Given request —
Reproduce exactly the lines from the one containing "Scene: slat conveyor" down to the one containing "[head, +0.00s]", including both of those lines, and nothing else.

* start *

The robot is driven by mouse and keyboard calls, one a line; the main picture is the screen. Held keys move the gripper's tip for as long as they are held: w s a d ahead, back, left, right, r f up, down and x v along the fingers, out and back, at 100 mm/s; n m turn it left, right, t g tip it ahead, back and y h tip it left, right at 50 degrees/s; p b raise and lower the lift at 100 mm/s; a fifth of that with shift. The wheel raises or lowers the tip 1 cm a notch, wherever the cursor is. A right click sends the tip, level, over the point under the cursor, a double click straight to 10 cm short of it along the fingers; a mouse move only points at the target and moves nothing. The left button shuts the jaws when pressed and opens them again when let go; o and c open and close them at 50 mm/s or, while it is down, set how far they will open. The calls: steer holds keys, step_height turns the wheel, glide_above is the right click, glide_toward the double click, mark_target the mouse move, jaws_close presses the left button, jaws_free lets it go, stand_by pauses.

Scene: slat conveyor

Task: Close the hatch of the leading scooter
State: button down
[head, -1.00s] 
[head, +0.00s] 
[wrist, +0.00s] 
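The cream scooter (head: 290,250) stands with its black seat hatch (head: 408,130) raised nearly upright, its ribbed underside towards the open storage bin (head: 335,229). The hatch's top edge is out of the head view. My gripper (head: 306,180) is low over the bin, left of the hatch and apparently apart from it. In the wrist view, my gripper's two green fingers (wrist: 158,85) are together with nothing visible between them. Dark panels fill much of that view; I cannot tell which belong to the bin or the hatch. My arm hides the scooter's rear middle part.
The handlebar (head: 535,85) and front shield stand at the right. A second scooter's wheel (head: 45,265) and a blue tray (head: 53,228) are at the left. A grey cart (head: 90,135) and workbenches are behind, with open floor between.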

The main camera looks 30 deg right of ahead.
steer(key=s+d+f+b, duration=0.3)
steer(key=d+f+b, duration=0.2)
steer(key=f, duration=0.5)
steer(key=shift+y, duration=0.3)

* end *

Written answer —
Scene: slat conveyor

Task: Close the hatch of the leading scooter
State: button down
[head, -1.00s] 
[head, +0.00s] 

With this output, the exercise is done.